Payrolls expanded by 225,000 in January, helped by mild weather, and more people were drawn into the labor market.

Job growth accelerated last month, posting a strong start to an election year in which the economy could prove pivotal.

Employers added 225,000 jobs in January and the unemployment rate stayed near a half-century low, the Labor Department reported on February 7. Perhaps most encouragingly, the strong labor market continued to pull in workers off the sidelines, giving opportunities to people who were left behind in earlier stages of the decade-long economic expansion and suggesting that companies can keep adding jobs without running out of workers.

“It means we don’t have to settle for a lower pace of job growth,” said Michelle Meyer, chief United States economist for Bank of America Merrill Lynch. “Not only is there demand for labor, there’s supply to fill that demand, and that’s a very positive narrative.”

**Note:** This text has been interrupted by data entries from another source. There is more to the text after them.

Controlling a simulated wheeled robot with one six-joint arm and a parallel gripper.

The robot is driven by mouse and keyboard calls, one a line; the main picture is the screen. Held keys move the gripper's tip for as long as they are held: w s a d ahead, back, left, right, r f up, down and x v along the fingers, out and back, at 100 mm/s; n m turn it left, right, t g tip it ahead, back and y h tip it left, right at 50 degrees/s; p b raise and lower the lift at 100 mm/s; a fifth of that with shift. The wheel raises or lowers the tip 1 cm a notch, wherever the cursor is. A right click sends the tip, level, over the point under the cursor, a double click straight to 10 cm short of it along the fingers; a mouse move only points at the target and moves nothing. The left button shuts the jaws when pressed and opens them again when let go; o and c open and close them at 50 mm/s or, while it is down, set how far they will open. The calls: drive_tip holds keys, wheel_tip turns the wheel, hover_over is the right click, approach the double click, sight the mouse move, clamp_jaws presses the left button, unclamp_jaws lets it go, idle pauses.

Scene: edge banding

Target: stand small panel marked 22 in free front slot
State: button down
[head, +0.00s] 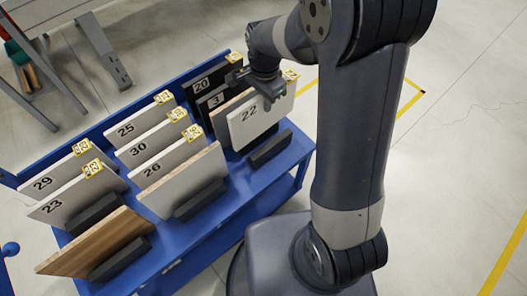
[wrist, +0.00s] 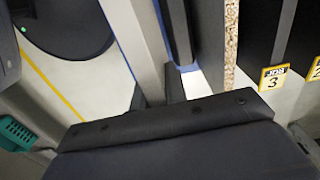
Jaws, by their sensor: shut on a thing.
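The small white panel marked 22 (head: 255,118) is upright at the right front of the blue rack. My gripper (head: 268,92) is shut on its upper edge. In the wrist view, my fingertips (wrist: 160,92) close on the panel's pale edge strip (wrist: 147,45). The black front slot holder (head: 270,149) is at the panel's foot, on its near side. I cannot tell whether the panel's bottom edge is in the slot or just above it.
Black panels marked 20 (head: 202,84) and 3 (head: 214,101) stand close behind. Panel 26 (head: 180,180) and a wooden panel (head: 95,242) occupy front places to the left. Panels 25, 30, 29 and 23 also stand in the blue rack (head: 215,210). Floor to the right is clear.

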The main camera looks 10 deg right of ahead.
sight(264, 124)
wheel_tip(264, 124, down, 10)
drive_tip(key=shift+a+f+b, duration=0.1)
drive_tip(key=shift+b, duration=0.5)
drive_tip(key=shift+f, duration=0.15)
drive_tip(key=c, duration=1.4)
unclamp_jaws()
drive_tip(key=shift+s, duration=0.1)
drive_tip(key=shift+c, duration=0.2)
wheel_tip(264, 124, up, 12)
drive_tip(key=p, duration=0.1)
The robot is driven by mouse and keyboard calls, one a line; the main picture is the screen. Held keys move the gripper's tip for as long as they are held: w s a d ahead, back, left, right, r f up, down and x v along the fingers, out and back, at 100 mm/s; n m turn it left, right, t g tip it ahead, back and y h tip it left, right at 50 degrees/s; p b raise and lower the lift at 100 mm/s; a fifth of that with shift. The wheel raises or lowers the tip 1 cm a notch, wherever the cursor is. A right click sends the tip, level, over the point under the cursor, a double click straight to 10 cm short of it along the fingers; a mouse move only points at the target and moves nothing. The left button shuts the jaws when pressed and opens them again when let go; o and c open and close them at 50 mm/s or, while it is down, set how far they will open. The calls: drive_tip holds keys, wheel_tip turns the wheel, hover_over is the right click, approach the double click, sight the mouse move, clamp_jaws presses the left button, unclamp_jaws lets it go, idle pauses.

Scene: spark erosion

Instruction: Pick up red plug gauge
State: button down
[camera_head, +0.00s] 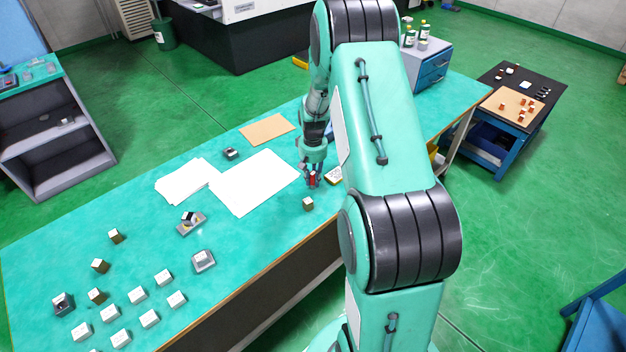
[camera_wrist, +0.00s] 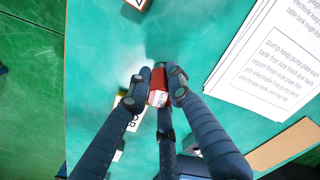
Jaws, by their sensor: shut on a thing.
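The red plug gauge (camera_wrist: 158,88) is between the fingertips of my gripper (camera_wrist: 160,90) in the wrist view. It is a small red piece with a whitish labelled end. In the head view my gripper (camera_head: 312,180) points down over the teal bench near its front edge, with the red piece (camera_head: 312,176) at its tips. The fingers are shut on it and hide part of its sides. Whether it touches the bench is hard to tell.
A labelled block (camera_head: 308,204) stands just in front of my gripper, and a white labelled item (camera_head: 333,176) lies right beside it. White paper sheets (camera_head: 254,182) lie to the left. A brown board (camera_head: 267,129) lies behind. Several small blocks stand at the bench's left end.

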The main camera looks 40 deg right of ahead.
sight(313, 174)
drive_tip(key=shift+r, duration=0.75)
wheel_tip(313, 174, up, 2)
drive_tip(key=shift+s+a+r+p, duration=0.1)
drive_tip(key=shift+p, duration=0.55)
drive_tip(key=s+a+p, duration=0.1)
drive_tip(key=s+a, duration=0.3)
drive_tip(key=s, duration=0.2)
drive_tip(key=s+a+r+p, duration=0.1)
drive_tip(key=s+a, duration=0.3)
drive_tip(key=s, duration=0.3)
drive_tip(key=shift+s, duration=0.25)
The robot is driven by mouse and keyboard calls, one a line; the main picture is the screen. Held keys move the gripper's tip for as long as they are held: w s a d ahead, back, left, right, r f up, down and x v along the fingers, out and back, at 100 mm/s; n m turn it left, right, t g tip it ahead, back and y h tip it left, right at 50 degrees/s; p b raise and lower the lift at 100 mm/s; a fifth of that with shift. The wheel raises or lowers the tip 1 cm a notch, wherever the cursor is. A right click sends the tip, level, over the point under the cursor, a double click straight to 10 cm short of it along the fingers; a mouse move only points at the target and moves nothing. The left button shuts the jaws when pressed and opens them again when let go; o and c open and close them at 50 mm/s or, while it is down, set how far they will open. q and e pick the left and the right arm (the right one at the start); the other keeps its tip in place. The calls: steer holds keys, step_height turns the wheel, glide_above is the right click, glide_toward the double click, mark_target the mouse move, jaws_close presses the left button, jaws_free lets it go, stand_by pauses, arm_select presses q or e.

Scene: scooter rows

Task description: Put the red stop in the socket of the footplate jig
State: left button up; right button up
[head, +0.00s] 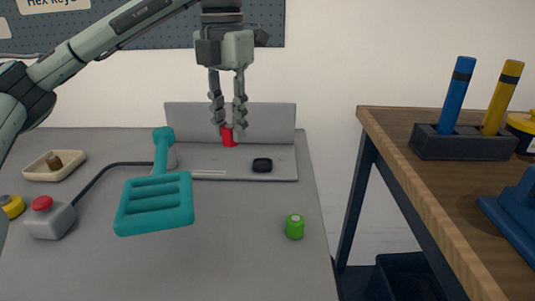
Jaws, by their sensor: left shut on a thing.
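The red stop (229,138) is a small red cylinder near the back of the grey footplate jig (240,182). My left gripper (228,124) comes down from above with its fingers around the stop's upper part and is shut on it. The stop looks upright. Its lower end is close to the jig's plate, and I cannot tell whether it touches. A black ring-like part (262,165), possibly the socket, lies on the jig to the right of the stop and nearer to me. My right gripper is not in view.
A teal slotted part (155,204) is in front of the jig. A green cylinder (295,227) stands at front right. A grey box with a red button (50,218) and a cream tray (40,172) are at left. A wooden table (420,185) stands right, beyond a gap.

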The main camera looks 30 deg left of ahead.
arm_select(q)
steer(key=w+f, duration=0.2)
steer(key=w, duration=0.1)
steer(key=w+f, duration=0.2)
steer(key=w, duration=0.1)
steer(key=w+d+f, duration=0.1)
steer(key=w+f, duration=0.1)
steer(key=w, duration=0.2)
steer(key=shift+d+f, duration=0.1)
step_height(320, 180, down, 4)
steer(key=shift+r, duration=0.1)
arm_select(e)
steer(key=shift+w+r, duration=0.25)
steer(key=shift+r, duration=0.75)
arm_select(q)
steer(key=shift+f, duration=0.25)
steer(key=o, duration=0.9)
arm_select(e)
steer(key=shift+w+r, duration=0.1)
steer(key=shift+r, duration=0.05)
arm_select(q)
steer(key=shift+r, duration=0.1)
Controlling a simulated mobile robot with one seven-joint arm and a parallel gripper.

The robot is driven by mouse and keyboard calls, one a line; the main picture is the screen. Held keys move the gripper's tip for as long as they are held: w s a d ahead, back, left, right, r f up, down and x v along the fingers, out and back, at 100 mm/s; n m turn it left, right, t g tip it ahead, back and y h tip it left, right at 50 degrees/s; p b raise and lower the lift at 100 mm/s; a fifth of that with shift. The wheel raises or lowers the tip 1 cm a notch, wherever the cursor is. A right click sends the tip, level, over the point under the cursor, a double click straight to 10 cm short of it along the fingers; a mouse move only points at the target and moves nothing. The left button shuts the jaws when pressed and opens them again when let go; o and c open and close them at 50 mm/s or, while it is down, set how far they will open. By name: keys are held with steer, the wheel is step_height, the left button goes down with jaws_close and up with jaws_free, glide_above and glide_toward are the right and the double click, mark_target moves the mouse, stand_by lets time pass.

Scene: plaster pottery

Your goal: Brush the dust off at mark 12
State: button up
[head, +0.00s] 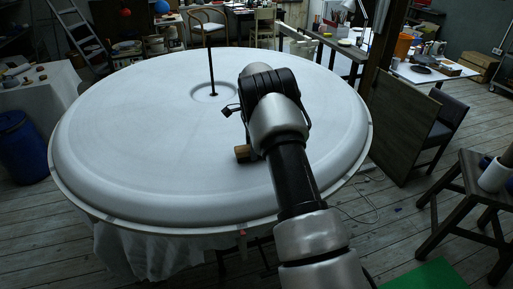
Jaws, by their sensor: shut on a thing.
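A large round white plaster disc (140,130) with a raised rim fills the middle of the head view. A thin dark rod (211,70) stands upright from a ringed hollow near its centre. My arm reaches in from the lower right over the disc. My gripper is hidden behind the arm's wrist. A small brown wooden block-like piece (243,152) shows beside the wrist, close to the disc; it may be part of a brush, but I cannot tell. Whether it touches the plaster is unclear. No numbered mark and no distinct dust patch can be made out on the plaster.
A brown board (408,130) and a dark chair (446,125) stand to the right. A wooden stool (470,190) is nearer at right. A blue barrel (24,148) stands at left, and a ladder (75,30) behind. A green mat (425,275) lies at lower right.

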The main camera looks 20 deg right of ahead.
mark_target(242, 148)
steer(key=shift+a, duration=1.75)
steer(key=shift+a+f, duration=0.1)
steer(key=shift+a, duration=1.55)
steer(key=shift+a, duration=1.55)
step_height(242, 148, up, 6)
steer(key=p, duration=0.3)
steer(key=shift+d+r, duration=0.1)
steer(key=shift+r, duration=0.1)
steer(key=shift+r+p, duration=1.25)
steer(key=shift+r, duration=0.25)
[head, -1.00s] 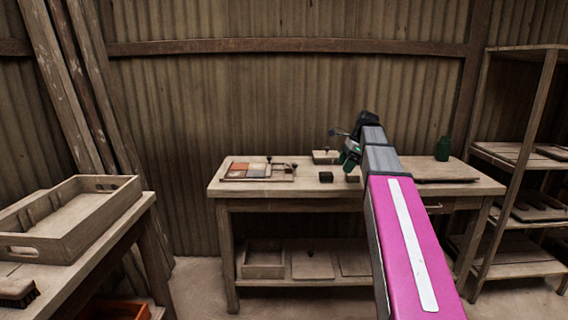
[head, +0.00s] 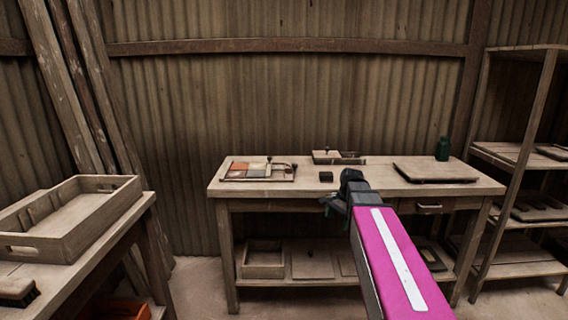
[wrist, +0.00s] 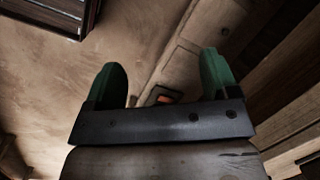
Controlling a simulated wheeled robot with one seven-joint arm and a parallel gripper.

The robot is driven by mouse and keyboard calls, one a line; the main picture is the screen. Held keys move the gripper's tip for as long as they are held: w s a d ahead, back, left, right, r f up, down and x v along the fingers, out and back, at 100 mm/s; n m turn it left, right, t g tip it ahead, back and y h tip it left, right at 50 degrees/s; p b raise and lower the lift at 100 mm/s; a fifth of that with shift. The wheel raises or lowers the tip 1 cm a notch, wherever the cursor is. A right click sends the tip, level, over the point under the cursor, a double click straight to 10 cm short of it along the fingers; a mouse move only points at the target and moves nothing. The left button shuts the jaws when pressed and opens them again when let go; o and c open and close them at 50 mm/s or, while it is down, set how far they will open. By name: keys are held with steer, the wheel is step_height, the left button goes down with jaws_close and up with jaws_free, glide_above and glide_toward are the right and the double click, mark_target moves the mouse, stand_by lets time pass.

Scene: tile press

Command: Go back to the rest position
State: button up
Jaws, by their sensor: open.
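My gripper (head: 333,204) hangs in front of the front edge of the far workbench (head: 312,187) in the head view, at the end of my magenta arm. In the wrist view my gripper's two green fingers (wrist: 164,72) stand wide apart. Nothing is between them except the background, with a small orange patch far behind. The fingertips are small and partly dark in the head view.
A wooden crate (head: 128,192) and a brush (head: 18,291) are on the left table. Shelves (head: 520,152) stand right.

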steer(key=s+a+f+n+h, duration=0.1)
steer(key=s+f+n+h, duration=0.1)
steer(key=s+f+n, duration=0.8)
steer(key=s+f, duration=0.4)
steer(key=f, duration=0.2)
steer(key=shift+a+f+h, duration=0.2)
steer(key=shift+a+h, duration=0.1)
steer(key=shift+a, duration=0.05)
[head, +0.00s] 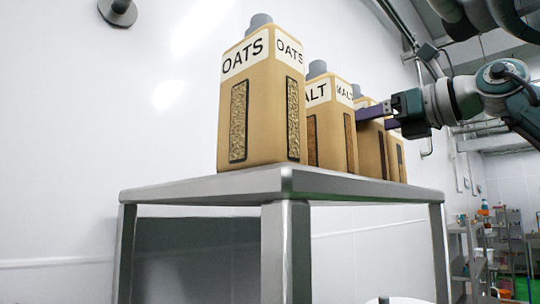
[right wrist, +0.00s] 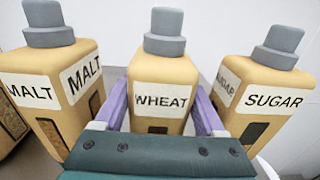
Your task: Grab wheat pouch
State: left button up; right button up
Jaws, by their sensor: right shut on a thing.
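The wheat pouch (right wrist: 163,72) is a tan square-sided container with a grey cap and a white WHEAT label. In the right wrist view it stands upright between the two purple fingers of my right gripper (right wrist: 160,108), which is shut on it. In the head view my right gripper (head: 374,112) reaches in from the right to the wheat pouch (head: 369,148). There the wheat pouch is partly hidden behind the malt container, and its label is mostly covered. My left gripper is in neither view.
The oats container (head: 262,105) and malt container (head: 331,128) stand in front of the wheat pouch on a grey metal table (head: 205,190). The sugar container (right wrist: 262,90) stands close on its other side. Little room is left between the row's containers. A white wall rises behind.

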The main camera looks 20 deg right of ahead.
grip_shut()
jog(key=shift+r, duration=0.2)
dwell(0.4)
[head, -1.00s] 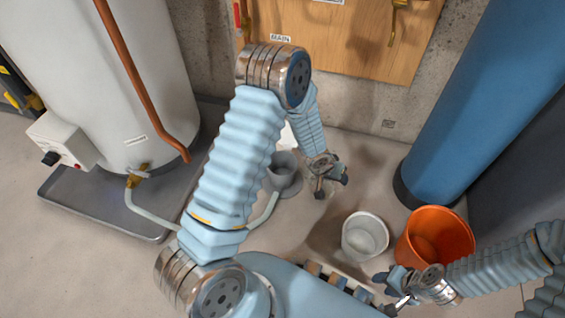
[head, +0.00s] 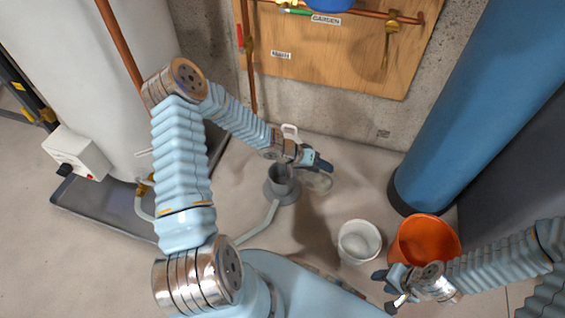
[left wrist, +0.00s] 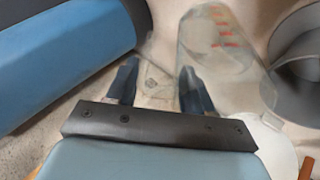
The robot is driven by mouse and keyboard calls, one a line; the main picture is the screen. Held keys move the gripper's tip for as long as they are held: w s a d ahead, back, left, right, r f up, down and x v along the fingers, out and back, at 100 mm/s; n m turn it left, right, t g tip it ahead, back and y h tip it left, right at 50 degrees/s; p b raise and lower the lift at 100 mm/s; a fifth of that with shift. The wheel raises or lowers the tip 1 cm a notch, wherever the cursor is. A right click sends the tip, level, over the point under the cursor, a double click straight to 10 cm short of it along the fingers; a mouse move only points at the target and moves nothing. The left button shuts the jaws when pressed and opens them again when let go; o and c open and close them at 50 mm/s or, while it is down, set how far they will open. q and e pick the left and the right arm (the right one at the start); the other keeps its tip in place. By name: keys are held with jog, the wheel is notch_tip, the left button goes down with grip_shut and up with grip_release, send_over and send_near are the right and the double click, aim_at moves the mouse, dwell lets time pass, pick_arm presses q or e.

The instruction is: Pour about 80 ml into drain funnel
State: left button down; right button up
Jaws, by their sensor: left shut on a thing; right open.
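My left gripper (head: 312,160) is shut on a clear measuring jug (head: 318,181), which hangs just right of the grey drain funnel (head: 281,184) in the head view. In the left wrist view the see-through jug (left wrist: 222,50) with red marks is beside the right-hand finger, and the grey funnel (left wrist: 296,72) is at the right edge. I cannot tell the liquid level or the jug's exact tilt; no stream shows. My right gripper (head: 393,288) is open and empty, low in front of the orange bucket.
A white bucket (head: 359,242) and an orange bucket (head: 424,241) stand on the floor at right. A blue cylinder (head: 452,110) stands behind them. A white tank (head: 100,85) stands in a grey tray (head: 95,210) at left. A hose (head: 258,223) runs from the funnel.

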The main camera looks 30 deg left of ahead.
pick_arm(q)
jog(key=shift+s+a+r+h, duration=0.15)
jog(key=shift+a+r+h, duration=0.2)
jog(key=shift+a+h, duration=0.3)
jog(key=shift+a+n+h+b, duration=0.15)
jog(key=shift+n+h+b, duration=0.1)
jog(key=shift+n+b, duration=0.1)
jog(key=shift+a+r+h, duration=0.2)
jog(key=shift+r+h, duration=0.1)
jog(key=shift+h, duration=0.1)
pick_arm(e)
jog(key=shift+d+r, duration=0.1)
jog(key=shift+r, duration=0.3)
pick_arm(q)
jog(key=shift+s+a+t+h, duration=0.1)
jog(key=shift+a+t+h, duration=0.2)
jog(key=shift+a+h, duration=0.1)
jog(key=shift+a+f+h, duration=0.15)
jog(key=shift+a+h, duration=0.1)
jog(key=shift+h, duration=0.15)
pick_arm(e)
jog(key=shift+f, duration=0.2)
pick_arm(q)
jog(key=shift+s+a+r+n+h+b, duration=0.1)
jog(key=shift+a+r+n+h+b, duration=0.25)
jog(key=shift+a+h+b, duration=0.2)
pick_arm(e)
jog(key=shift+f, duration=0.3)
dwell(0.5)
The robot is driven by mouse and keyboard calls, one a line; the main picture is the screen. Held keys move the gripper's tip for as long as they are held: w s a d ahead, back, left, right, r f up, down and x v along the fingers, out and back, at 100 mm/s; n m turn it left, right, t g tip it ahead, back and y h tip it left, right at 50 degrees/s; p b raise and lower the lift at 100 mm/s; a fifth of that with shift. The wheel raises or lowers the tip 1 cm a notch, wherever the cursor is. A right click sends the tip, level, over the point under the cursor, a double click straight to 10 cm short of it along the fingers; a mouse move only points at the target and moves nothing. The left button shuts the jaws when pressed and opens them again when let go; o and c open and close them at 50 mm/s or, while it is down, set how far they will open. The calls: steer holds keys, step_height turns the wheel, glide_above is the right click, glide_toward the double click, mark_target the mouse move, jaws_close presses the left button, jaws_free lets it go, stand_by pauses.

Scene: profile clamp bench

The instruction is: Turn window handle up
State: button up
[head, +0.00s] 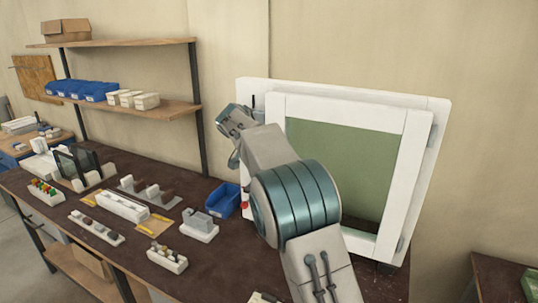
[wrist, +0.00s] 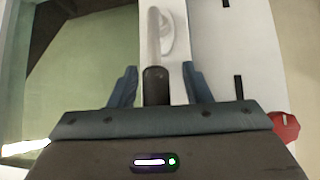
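The window is a white frame (head: 405,165) with a greenish pane (head: 345,165), standing on the bench at the right in the head view. In the wrist view, the window handle (wrist: 154,40) is a pale lever beside an oval plate (wrist: 168,32) on the white frame, with a dark end piece (wrist: 157,86) towards me. My gripper (wrist: 160,88) is open, with one blue-grey finger on each side of the dark end. Gaps show between the fingers and the dark end.
A blue bin (head: 223,200) and several small fixtures stand on the dark bench left of the window. A red part (wrist: 284,127) is close to the gripper's right in the wrist view. Shelves (head: 130,110) are on the wall behind.

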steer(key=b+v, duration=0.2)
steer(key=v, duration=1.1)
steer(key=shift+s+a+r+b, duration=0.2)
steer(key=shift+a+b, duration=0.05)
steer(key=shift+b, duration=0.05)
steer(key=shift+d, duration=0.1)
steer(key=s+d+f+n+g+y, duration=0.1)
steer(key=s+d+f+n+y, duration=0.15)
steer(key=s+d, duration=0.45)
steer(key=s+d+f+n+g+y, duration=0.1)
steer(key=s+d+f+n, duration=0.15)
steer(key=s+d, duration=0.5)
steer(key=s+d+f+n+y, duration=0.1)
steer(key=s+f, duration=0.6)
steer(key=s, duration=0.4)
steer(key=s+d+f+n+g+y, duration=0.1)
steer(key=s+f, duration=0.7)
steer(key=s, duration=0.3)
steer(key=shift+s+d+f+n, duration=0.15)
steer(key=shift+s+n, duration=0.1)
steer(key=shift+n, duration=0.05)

Hiring slowed somewhat last year amid trade tensions and recession fears, but the job market has proved resilient, adding jobs for 112 straight months, far and away a record. That strength is good news for the president, who has made the economy the centerpiece of his bid for re-election. He hailed the January figures on Twitter.

Most economists say the president and his policies deserve relatively little credit for the economy, which has held to largely the same trajectory under the current president as under his predecessor. But there are signs that the current president's pitch is working: Consumer confidence is up among independents, a potentially decisive constituency in the November election, and his approval ratings have risen in recent weeks.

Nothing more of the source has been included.